In a recent “Internet of Things” project we helped a company in transforming their business and to provide optimized and new services. If you are not familiar with the megatrend “Internet of Things” I would recommend this Microsoft Webcast.
The company named Dr. A. Kuntze is based in Germany and is a specialist for innovative solutions in measurement and control technology for water analysis. Their water sensors and control systems are in use worldwide in a wide range of scenarios including food & beverage industry.
Up to the project consuming the sensor data without being on site involved VPN networks – now it is possible to consume the data in Real-Time anytime and anywhere including mobile. We implemented the classic Big Data architecture called “Lambda Architecture” that involves a Real-Time and a Batch Load which is the basis for the further step of adding Prediction and related services on top. All of that of course making use of the Microsoft Cloud called Azure.
We implemented the Real-Time stream first, making use of the Azure Event Hub and Azure Stream Analytics and Power BI. See my last blog post for a video showing the components and the moving Real-Time Power BI dashboard.
For the batch load we gathered the (Real-Time) transmitted JSON Files in a Azure Blob Storage and transformed them in a nightly batch job with Azure HDInsight – Microsofts adaption of the Hortonworks Hadoop distribution which can (in Azure) be used as a service.
We provision the HDInsight cluster every night just for the time of the transformation and drop it right after successful transformation of the sensor data, which allows a cost optimized approach. The schema flexible Hadoop is the platform of choice for polystructured input files as we have, different end-customers have different amount of different sensors, measuring different things with different number of data points.
The transformed data is then presented in Power BI as well. The next graphic shows an high level architectural overview of the solution.
Both loads (Real-Time and Batch) are enriched with prediction services based on Azure ML (Machine Learning), in the Real-Time stream it’s about predictive alarming and in the batch load it’s about predictive maintenance and system optimization.
For the orchestration of the batch workflow we first started with Power Shell, which is a valid option but soon switched to Azure Data Factory, mainly because we wanted to connect on premise data sources (the reference data – which is basically the registered sensor master data) of Dr.
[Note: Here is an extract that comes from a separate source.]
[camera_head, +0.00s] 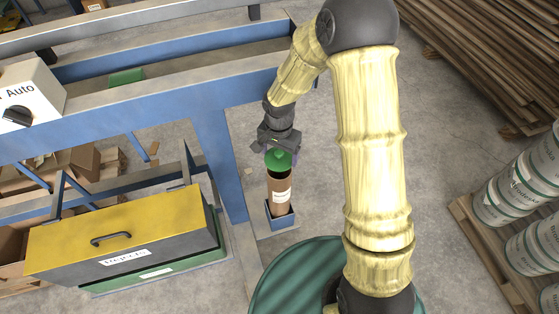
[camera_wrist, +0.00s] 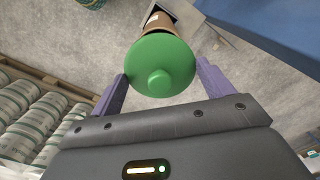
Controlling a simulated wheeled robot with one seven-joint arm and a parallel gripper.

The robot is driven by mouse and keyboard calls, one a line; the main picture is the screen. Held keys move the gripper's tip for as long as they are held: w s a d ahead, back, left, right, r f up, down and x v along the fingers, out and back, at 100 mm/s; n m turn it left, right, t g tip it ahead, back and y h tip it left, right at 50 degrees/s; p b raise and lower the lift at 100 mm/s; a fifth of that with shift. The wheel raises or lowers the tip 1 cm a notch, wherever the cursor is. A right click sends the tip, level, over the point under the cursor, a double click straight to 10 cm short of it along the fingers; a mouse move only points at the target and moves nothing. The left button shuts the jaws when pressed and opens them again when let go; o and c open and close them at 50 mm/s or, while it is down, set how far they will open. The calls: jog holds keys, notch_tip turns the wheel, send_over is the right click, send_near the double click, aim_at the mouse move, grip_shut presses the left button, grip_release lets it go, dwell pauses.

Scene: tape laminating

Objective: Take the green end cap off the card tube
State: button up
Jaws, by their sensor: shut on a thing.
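The green end cap (camera_head: 278,159) is a round disc with a raised knob in its middle. My gripper (camera_head: 277,152) is shut on it, and the purple fingers stand on either side of the cap (camera_wrist: 160,64) in the wrist view. The brown card tube (camera_head: 280,191) with a white label stands upright in a small blue holder (camera_head: 280,219). A dark band, seemingly the tube's open mouth, shows just below the cap in the head view, so the cap appears slightly above the tube. In the wrist view the cap hides most of the tube (camera_wrist: 158,21).
A blue frame (camera_head: 213,150) stands left of the tube. A yellow-topped box (camera_head: 110,228) with a black handle is at lower left. A green drum (camera_head: 290,275) is in front. White rolls (camera_head: 525,190) on a pallet are at right. Grey floor is clear right of the tube.

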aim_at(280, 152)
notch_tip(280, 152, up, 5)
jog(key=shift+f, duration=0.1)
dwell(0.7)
A. Kuntze and the named cloud components. Further more with Azure Data Factory we have a nice graphical overview of the latest loads and detailed log information. A high level overview of the data factory workflow implemented can be seen here:
I’m planning to do some more posts on the used Azure components and their benefits, but for now I want to close this blog with the key benefits our customer Dr. A. Kuntze has with this architecture in place:
– End-customers and Data Scientists of Dr. A. Kuntze can consume the sensor data in Real-Time. Many of the end-customers (like in food & beverage industry) depend on strictly regulated water supply, with quality proven levels of different ingredients. Failures in the water supply can lead to complete breakdown of the facility and can be very costly.
– With Power BI as the presentation layer, there are lots of possibilities to consume the data including mobile delivery, browser based or based on the native Power BI apps.
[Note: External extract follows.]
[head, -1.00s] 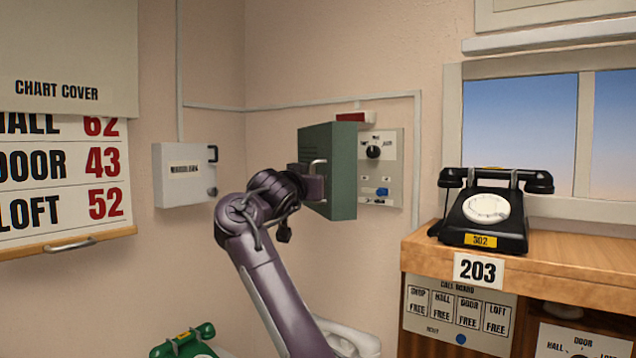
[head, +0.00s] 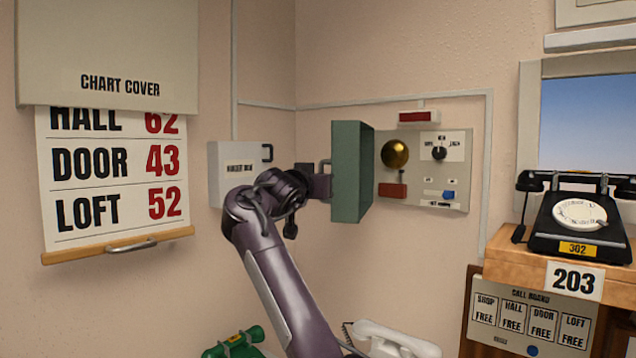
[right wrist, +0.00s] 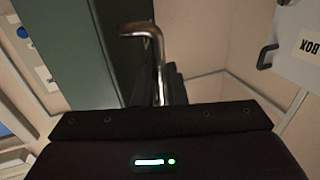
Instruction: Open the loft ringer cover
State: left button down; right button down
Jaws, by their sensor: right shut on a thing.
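The green ringer cover (head: 350,170) stands swung out from the wall panel, hinged open to the left of the uncovered parts. Behind it show a brass bell (head: 395,153) and a red block (head: 392,190) on the panel (head: 430,200). My right gripper (head: 321,183) is shut on the metal handle of the cover. That handle (right wrist: 152,45) also shows in the right wrist view, with the green cover (right wrist: 75,50) to its left. The fingertips are partly hidden there. My left gripper is in neither view.
A white wall box (head: 222,170) is close behind my right gripper, to its left. A black telephone (head: 580,222) stands on the wooden shelf at right. A white handset (head: 395,340) and a green telephone (head: 235,345) are low in front. The chart cover (head: 110,50) hangs at upper left.

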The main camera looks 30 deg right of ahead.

– Real-Time is good, Predictive is better. The earlier an alarm about a potential critical situation is thrown, the better. The complex event processing in Azure Stream Analytics provides the possibility to do complex calculations in the data stream providing Real-Time Alarming and integration of Azure ML Prediction models for early detection even before a threshold alarm is fired.
– Data collection and transformation in the cloud with the involvement of Azure ML is a new kickstarter of services for the Data Scientists of Dr. A. Kuntze. Up to the project their work was accompanied with lots of travel necessities (to get to the data), difficult data gathering and resulted in lots of paper work for the result presentation. Now they have the complete end-customers data history in their hands, can search for patterns and derivatives with Hadoop and Azure ML, can present end-customers their work with individually prepared Power BI Dashboards with which the results and dependencies can presented in an interactive way
In short: new and quality improved services and business opportunities.
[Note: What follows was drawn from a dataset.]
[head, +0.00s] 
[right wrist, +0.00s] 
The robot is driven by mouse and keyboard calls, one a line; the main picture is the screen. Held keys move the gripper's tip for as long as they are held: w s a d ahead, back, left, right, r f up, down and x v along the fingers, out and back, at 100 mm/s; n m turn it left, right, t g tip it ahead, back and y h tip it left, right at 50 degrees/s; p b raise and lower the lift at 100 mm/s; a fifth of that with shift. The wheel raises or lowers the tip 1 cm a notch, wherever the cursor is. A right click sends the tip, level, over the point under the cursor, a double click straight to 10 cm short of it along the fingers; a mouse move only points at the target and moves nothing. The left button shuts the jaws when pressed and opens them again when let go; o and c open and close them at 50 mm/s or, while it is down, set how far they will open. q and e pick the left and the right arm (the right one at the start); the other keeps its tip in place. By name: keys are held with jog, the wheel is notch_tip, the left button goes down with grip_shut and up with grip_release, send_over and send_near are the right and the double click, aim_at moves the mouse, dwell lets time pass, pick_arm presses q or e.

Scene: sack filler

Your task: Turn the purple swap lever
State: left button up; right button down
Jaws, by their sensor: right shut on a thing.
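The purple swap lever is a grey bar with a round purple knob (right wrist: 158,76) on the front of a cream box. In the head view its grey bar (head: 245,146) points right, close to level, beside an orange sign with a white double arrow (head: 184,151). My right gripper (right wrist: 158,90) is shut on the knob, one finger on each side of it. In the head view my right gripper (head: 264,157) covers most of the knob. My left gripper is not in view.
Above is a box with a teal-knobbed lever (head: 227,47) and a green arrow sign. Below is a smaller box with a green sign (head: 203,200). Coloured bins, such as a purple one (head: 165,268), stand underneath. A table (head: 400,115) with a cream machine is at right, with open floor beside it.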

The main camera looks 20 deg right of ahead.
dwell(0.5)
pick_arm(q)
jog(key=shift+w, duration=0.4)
In the end the process we walked through reflect exactly what Microsoft CEO Satya Nadella proposed as a tip for companies in the upcoming age of the Internet of Things (IoT):
“Every industry is now a software industry where they are building these systems of intelligence. You all are transforming processes by digitizing things that were not digitized before …
Every one of these businesses now is going to become a software business. You’re going to reason over that data, you’re going to build applications, you’re going to do analytics and predictions. You’re going to provide SaaS services that go along with your products.
That’s going to change the gross margin to become more like software margins. That’s what the evolution to these systems of intelligence is going to bring in.”